=== THE RECORDS ===

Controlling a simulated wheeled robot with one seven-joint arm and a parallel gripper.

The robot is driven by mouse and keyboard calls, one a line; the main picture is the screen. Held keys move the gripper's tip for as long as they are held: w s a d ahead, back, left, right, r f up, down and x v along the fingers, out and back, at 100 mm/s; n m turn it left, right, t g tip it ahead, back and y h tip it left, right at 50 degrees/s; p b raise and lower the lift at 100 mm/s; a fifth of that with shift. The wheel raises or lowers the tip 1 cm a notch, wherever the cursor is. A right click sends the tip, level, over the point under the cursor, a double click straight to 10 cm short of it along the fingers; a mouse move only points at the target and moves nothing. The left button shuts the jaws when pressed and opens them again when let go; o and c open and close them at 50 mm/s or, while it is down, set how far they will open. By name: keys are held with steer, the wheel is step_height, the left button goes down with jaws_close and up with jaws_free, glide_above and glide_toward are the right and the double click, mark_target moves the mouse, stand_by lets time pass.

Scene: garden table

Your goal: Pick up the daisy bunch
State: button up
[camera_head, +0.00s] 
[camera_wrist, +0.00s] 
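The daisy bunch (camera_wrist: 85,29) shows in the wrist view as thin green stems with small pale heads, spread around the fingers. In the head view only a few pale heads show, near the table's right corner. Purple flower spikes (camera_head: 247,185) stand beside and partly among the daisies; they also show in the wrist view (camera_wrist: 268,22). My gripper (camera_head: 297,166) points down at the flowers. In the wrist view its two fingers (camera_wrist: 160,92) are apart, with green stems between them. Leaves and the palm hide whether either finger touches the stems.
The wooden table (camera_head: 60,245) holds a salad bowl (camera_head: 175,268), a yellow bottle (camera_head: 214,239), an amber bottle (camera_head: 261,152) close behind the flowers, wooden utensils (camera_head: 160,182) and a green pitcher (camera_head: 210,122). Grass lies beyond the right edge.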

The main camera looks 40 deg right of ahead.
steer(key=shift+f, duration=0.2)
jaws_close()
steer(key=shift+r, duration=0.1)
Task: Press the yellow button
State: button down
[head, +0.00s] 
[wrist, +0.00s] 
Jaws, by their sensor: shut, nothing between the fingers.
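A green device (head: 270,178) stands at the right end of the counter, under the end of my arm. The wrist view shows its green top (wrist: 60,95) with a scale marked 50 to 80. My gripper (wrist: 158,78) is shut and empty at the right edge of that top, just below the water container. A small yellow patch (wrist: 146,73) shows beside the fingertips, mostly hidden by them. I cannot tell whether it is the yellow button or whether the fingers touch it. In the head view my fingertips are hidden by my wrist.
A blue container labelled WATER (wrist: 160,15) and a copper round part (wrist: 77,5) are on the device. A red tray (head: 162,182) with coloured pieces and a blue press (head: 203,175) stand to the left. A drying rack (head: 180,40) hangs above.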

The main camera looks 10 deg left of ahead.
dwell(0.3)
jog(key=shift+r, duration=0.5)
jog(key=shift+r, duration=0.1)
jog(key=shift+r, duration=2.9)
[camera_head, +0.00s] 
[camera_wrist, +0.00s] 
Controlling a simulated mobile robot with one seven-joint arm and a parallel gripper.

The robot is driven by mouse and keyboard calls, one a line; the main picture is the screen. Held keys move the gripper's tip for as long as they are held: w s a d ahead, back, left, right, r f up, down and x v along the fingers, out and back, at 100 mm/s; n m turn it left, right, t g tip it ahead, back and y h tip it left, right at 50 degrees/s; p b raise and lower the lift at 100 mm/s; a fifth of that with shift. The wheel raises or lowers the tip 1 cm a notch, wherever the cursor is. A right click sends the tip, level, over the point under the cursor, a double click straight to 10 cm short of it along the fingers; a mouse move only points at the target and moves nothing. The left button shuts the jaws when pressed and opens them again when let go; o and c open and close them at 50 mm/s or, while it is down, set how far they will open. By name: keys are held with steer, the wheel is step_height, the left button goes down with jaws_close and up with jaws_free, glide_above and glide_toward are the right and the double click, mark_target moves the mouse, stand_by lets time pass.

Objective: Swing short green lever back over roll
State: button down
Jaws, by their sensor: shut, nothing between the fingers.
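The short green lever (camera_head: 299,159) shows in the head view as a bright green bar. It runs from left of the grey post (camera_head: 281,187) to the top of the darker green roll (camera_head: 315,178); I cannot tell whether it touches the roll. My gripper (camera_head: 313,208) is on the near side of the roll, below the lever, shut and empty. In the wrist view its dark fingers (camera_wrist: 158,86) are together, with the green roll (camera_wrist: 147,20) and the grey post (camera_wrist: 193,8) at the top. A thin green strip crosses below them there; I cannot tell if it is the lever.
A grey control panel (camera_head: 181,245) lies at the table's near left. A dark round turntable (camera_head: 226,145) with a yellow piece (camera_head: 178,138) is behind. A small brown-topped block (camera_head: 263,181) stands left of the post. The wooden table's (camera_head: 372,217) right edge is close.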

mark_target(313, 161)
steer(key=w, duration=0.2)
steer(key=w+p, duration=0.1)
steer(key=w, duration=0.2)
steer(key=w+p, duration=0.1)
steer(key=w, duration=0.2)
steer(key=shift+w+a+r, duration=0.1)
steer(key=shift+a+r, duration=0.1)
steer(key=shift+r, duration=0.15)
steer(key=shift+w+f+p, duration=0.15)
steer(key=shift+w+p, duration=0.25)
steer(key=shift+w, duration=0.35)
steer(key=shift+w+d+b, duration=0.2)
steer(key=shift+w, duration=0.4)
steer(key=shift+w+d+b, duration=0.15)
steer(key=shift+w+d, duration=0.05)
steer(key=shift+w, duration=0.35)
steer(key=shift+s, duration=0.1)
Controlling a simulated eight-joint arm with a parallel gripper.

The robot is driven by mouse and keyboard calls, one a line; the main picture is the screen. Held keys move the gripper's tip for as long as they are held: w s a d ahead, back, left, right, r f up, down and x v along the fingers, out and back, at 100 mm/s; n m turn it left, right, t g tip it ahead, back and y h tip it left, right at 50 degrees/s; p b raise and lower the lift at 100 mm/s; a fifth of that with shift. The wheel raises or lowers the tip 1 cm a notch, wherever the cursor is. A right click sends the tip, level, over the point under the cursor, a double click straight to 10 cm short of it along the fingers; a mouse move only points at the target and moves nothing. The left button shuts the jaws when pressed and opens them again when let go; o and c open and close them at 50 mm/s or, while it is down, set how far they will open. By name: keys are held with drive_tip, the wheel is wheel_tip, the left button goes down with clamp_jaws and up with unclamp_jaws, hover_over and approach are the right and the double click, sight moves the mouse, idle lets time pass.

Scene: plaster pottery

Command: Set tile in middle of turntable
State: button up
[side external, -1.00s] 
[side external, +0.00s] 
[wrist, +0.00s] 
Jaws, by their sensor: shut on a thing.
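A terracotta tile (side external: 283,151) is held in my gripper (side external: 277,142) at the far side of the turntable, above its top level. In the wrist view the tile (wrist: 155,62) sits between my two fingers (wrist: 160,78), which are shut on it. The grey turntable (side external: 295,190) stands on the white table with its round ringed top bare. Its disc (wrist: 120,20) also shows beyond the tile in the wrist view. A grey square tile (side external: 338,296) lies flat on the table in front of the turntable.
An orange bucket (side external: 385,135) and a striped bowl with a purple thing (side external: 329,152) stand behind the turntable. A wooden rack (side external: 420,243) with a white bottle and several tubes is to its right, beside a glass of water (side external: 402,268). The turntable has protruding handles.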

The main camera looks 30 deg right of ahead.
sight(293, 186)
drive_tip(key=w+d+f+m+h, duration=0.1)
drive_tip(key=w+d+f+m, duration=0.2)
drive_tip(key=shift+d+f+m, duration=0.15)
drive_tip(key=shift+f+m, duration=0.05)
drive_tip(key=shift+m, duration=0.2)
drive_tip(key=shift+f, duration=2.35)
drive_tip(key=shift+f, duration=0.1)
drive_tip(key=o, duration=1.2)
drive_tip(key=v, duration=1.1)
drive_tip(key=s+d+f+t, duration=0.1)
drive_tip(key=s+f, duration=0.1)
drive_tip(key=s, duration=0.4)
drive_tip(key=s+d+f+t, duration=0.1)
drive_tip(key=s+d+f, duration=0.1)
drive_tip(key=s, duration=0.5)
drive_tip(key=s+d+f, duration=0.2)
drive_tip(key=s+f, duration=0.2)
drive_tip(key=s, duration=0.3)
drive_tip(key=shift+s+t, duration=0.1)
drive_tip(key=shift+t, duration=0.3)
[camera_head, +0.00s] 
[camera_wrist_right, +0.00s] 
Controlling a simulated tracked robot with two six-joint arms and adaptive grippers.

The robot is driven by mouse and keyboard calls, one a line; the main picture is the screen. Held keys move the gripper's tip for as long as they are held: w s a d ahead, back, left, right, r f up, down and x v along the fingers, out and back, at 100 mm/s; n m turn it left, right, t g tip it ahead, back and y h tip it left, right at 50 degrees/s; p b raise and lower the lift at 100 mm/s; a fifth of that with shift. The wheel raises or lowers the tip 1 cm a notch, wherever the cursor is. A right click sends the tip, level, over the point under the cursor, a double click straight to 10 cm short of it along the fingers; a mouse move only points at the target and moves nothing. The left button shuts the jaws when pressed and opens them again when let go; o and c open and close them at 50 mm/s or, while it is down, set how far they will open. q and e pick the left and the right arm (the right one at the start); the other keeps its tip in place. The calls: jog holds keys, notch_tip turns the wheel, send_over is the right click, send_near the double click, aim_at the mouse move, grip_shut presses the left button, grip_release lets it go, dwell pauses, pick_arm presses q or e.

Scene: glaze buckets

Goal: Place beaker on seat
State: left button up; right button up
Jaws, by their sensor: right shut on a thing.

=== STATED GOAL ===
Check each line of the entries above for the word "seven". List the ones that have it.

=== SOLVED EXERCISE ===
Controlling a simulated wheeled robot with one seven-joint arm and a parallel gripper.
Controlling a simulated mobile robot with one seven-joint arm and a parallel gripper.

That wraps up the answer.